As for the future, the former Czar proposed that the provisional government permit him to return to Russia after the end of the war and to allow him to settle in Livadia, Crimea.
For some unclear reason, General Alexeyev did not relay the latter request to the provisional government.

On March 18, the Emperor’s mother, Dowager Empress Maria, came to Mogilev where she had her last meeting with her son. The delegation of the provisional government arrived at the Army Headquarters on March 20 but its members failed to summon their courage and to tell the Emperor his was arrested. They relegated the duty to do so to General Alexeyev, who told Nicholas II "he could consider himself to be arrested in a certain way."

A ceremony to bid farewell to the former Commander-in-Chief took place at the headquarters prior to Nicholas II’s departure.

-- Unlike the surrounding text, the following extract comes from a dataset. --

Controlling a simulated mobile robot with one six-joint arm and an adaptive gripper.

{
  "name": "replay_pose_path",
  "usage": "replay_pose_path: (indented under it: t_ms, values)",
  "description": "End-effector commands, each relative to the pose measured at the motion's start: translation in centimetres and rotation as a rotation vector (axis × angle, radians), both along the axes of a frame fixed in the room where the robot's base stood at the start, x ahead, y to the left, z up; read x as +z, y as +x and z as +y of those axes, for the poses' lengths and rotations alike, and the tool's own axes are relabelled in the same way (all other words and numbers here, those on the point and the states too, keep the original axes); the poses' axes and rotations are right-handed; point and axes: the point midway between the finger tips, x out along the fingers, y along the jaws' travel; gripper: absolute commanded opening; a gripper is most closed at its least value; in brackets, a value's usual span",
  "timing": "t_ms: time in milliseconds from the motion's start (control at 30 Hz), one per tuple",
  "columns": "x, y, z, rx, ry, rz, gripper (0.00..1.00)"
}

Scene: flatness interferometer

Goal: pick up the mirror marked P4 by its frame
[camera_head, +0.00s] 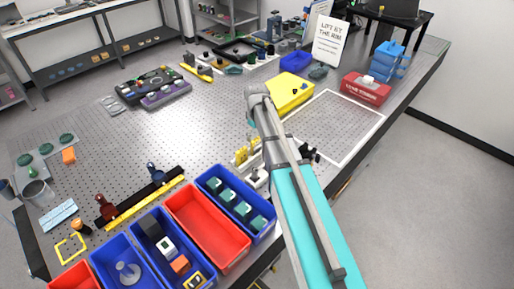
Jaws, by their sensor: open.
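No P4 mark is readable, so I cannot tell which piece is the mirror. Small dark green round pieces (46,148) sit on a pale plate at the left of the perforated table. Several teal pieces (241,208) lie in a blue bin at the front. Another dark teal piece (318,73) lies near the sign at the back. My arm crosses the middle of the view. My gripper (310,154) seems to be the dark part just right of the arm, open and mostly hidden behind it, apart from the left-hand green pieces.
A sign (330,42) reads "LIFT BY THE RIM". A yellow tray (290,102) and a white-outlined area (343,122) lie beside the arm. A red box (366,90) and stacked blue bins (388,62) stand at right. An empty red bin (207,226) is in front. The table's middle-left is clear.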

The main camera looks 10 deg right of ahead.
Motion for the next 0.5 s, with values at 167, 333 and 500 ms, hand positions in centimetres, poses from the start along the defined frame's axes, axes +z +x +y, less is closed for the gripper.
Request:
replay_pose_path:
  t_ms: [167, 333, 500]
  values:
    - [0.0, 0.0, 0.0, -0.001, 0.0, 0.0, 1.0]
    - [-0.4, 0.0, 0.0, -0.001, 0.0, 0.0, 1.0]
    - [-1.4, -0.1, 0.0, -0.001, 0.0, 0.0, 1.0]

Staff officers and soldiers from the regiments stationed nearby took part in it.

In the meantime, Czarina Alexandra and her children, who had come down with measles, stayed at the Alexander Palace at Tsarskoye Selo. On March 21, General Lavr Kornilov, the commander of forces of the Petrograd Military District arrived to Tsarskoye Selo to tell the Empress she was arrested. Nicholas II came there the next day.

The Emperor and his family lived in Tsarskoye Selo, the place they all adored, through to August 14, 1917. By that time, the Extraordinary Investigative Commission established that practically all the charges issued to the Imperial Family were groundless and the provisional government officials had to scrap their plans for an open public trial in the autumn of the same year.

The new authorities sent the Imperial Family into exile in Siberia, first to Tobolsk and then to Yekaterinburg, in August 1917.

Czar Nicholas II, Czarina Alexandra, Crown Prince Alexis, Princesses Olga, Tatiana, Maria, and Anastasia, their court physician Yevgeny Botkin, chambermaid Anna Demidova, cook Ivan Kharitonov, and valet Alexei Trupp were executed in the basement floor of the Ipatiev House in Yekaterinburg in the small hours of July 17, 1918. The Russian Orthodox Church canonized them as new confessors and martyrs for faith in 1991.